A fusion of Purposes

At 803 Newman Street is a company structure that represents a fusion of purposes. This structure was designed to serve as home for the mill manager and as an entertainment facility (guesthouse) for corporate guests.

On the lot next to this dwelling once stood the Newman Company Corporate Office Building. Even after the building was removed, the safe – big enough to shelter a vehicle – remained on site as a fitting remnant perhaps of the office of what was once one of the country’s most productive mills.

The Pennsylvania company and a number of other lumbering interests provided early lessons in resource management. The wife of the Newman corporate attorney was asked, “Did you realize what they were doing at the time they were cutting it (the virgin timber)?”

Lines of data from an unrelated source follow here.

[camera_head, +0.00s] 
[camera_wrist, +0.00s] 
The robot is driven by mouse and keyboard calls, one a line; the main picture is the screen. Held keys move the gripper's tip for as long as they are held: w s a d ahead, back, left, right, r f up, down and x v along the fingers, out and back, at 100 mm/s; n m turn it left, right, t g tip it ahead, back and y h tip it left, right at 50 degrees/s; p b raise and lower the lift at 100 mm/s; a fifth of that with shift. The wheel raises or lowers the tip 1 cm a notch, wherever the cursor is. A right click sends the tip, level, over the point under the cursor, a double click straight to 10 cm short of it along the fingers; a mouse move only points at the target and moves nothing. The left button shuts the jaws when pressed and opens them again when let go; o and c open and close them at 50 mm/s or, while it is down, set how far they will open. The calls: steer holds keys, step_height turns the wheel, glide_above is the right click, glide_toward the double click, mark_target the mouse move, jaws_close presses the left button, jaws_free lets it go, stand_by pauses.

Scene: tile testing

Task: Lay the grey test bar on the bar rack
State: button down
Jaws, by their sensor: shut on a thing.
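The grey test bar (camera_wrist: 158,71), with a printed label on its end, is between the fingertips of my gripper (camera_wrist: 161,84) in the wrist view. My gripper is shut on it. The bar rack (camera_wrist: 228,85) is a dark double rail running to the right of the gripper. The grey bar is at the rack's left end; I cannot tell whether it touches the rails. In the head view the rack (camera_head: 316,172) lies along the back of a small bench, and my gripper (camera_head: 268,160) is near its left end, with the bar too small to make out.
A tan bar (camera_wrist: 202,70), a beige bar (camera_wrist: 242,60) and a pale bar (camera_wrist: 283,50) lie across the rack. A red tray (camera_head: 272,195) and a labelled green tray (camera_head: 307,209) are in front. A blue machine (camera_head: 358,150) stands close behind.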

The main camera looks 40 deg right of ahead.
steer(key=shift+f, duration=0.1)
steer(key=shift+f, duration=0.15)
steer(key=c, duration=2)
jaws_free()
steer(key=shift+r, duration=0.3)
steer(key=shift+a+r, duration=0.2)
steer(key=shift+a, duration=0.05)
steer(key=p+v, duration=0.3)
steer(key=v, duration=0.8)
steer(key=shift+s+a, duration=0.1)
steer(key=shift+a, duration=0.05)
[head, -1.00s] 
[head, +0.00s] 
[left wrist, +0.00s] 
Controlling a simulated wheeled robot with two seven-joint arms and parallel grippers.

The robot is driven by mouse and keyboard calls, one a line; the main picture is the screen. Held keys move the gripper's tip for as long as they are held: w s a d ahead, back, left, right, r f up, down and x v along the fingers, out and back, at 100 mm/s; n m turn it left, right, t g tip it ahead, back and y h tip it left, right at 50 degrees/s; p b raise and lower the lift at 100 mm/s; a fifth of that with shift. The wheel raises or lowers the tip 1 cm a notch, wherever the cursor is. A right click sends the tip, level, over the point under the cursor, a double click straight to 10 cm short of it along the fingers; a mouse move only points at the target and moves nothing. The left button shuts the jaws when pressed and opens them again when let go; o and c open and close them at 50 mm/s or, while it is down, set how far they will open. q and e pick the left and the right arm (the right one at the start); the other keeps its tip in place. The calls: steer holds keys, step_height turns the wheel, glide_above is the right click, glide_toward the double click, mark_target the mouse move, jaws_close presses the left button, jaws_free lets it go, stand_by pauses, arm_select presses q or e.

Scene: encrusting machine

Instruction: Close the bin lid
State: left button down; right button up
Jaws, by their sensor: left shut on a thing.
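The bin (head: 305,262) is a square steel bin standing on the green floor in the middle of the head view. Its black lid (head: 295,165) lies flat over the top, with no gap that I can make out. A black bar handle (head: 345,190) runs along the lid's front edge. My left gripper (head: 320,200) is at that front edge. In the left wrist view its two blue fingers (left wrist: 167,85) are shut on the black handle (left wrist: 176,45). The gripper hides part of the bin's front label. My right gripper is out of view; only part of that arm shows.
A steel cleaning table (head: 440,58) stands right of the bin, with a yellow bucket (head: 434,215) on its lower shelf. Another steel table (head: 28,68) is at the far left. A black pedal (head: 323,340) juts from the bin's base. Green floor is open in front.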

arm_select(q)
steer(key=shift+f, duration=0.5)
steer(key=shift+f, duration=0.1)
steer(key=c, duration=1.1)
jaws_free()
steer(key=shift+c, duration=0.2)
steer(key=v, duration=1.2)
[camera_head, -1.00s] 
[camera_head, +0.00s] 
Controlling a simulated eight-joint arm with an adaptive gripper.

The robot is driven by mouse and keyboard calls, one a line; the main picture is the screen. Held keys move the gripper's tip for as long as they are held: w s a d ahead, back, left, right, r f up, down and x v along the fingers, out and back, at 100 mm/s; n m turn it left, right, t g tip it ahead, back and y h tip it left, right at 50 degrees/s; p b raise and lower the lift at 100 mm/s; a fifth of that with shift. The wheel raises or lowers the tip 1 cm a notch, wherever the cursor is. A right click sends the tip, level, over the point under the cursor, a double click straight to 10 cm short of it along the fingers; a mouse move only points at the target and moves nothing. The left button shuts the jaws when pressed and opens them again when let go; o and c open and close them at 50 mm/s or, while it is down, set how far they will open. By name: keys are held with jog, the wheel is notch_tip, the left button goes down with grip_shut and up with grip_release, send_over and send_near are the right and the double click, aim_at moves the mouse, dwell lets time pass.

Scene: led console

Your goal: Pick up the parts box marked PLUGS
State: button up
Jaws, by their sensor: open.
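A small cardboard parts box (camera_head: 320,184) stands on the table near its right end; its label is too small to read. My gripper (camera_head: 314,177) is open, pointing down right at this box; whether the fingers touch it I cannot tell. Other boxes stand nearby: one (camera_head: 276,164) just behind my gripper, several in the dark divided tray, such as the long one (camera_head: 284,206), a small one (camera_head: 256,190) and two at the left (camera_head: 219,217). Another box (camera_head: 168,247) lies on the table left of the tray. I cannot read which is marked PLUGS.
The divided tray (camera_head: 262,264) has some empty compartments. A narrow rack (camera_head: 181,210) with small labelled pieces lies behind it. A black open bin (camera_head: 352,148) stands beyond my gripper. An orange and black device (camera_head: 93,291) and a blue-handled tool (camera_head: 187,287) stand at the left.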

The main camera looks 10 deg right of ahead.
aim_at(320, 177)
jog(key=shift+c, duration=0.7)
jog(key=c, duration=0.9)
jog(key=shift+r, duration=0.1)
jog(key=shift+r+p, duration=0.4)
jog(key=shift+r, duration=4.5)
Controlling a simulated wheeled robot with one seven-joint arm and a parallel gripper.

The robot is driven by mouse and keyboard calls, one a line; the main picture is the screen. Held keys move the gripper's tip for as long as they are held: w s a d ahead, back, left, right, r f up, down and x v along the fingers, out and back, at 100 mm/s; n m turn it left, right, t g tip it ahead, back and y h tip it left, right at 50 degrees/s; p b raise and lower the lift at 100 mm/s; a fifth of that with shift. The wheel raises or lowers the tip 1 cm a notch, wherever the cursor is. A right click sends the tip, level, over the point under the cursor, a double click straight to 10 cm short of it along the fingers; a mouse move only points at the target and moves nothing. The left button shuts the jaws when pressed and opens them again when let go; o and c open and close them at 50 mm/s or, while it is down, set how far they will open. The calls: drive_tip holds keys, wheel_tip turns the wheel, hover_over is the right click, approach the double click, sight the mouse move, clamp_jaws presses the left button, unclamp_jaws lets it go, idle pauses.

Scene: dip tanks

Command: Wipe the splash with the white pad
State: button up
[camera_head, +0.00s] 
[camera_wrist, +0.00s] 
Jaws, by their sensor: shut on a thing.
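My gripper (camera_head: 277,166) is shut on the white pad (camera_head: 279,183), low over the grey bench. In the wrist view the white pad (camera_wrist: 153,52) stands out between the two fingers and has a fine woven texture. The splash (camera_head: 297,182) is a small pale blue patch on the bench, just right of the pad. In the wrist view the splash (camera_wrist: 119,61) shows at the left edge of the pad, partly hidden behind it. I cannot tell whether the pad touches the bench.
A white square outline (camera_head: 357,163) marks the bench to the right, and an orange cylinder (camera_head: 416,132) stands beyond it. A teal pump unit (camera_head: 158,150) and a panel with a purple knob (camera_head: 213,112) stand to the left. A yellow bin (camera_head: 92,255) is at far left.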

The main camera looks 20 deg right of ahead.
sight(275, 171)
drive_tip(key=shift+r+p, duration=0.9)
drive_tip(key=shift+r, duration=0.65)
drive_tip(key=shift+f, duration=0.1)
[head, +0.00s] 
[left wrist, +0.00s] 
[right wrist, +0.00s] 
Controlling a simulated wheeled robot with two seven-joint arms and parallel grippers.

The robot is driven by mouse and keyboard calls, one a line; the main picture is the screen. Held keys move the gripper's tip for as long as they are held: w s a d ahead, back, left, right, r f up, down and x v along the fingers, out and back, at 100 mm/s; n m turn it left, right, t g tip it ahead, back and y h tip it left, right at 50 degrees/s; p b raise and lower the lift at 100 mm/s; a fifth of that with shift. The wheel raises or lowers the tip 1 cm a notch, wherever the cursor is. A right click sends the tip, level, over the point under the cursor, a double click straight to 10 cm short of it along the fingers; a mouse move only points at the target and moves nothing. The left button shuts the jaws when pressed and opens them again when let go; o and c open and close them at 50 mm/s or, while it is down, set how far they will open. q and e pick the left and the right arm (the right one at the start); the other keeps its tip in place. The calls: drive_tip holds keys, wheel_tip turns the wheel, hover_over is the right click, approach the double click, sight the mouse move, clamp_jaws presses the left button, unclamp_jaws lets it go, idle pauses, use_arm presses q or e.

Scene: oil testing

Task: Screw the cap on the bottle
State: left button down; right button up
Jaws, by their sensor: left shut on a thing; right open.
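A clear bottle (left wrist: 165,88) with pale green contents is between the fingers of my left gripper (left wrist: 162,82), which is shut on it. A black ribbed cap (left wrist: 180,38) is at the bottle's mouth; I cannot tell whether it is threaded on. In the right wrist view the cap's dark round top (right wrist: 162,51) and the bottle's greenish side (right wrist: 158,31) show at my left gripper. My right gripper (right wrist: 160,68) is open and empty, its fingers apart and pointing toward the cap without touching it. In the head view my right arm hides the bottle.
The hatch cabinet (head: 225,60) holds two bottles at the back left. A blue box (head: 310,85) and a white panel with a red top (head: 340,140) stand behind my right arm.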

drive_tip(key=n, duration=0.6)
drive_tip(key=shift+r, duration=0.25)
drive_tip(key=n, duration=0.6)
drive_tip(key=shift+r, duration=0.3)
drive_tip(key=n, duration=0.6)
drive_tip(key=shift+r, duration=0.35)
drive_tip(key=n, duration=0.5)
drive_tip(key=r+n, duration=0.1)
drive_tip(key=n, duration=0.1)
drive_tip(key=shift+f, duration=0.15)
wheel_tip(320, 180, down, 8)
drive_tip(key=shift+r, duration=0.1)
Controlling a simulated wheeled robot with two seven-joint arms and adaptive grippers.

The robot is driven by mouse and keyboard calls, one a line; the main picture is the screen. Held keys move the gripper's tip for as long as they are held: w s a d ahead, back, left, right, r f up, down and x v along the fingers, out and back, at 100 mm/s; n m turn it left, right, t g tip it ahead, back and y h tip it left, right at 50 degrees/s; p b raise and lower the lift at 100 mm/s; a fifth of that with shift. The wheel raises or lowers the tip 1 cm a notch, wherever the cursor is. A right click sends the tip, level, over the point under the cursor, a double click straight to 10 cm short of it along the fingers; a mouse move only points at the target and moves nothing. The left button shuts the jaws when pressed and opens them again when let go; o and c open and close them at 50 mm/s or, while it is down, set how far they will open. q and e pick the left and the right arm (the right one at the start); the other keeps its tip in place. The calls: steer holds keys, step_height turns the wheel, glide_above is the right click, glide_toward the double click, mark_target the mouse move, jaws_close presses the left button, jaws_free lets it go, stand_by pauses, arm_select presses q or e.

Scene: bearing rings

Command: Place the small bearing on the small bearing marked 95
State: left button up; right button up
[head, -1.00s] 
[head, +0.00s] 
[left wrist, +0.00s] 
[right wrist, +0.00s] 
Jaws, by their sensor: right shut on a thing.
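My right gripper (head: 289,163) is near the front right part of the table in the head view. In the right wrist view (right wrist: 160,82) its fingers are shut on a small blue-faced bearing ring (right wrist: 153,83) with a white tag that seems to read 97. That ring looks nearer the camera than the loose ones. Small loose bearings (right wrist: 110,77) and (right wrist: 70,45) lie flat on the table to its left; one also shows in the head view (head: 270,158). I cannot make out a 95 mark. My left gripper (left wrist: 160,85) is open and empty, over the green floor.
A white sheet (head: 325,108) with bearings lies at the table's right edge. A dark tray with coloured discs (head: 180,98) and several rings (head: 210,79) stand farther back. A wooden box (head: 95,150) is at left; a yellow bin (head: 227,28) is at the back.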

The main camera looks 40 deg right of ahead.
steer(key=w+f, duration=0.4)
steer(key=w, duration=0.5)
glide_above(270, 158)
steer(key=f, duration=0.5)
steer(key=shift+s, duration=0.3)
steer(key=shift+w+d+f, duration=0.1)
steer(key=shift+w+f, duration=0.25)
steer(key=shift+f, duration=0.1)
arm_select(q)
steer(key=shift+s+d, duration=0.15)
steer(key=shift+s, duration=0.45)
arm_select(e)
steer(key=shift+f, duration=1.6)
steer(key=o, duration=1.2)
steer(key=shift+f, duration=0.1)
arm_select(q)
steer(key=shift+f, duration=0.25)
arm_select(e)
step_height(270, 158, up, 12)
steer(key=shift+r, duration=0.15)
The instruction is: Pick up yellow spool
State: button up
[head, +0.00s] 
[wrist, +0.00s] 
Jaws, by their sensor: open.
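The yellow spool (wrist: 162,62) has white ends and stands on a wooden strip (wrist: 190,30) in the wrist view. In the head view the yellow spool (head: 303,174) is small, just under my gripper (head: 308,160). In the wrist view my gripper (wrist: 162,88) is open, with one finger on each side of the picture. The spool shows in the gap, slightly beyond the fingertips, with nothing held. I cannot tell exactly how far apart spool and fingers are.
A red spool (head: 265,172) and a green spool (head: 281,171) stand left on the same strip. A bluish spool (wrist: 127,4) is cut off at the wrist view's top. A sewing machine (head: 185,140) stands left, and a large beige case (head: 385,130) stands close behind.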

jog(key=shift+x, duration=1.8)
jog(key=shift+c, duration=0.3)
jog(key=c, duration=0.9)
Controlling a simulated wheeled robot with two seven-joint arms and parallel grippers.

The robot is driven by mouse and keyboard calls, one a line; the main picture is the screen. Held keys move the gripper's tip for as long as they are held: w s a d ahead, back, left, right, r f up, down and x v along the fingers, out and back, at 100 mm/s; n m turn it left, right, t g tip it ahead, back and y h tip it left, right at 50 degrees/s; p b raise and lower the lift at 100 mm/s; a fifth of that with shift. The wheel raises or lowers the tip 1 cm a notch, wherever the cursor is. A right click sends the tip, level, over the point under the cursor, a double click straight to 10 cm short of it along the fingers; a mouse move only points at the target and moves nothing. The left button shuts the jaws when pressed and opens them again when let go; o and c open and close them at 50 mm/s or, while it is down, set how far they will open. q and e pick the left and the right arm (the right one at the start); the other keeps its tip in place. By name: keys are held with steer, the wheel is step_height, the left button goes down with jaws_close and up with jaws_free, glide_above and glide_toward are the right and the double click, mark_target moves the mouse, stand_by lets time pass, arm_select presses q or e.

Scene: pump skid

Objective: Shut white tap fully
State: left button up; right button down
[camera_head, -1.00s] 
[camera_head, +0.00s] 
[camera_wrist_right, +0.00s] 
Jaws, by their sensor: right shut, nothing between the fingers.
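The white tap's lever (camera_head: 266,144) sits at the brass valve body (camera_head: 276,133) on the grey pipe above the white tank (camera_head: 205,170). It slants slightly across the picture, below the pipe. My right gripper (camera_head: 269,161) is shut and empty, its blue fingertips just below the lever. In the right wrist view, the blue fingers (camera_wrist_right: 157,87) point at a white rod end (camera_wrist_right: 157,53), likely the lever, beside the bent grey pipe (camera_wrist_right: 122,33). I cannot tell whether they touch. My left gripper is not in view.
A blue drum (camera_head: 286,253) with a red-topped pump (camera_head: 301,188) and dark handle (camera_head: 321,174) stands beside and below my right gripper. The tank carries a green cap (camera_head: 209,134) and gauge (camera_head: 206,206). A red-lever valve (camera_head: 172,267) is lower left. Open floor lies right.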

“No,” she replied, “we didn’t, and they didn’t realize either. Nobody seemed to realize it. If they had, they wouldn’t have done it like they did. Virgin pine is the prettiest stuff in the world when you see it, but you don’t see it anymore.”

Other surviving residences of this district include several once-identical Neo-classical cottages lining Buschman Street between Elm and Plum streets. Some Victorian and Colonial Revival cottages – most of them altered – remain on Newman Street. Several large structures that have served as boarding houses…remain near the depot, although a number of boarding houses that once lined Newman Street are lost.

The 1910 Hattiesburg Depot, one of the most architecturally significant buildings in the city, is now owned by the City of Hattiesburg and has undergone compete rehabilitation for use as a Multi-Modal Transportation Center and event space.

First Baptist Church, now on West Pine Street, was originally located on the corner of Main and Buschman streets (site of Town Square Park). The church was organized in 1884.

-From Historic Hattiesburg: The History and Architecture of Hattiesburg’s First Neighborhoods, City of Hattiesburg, 1990.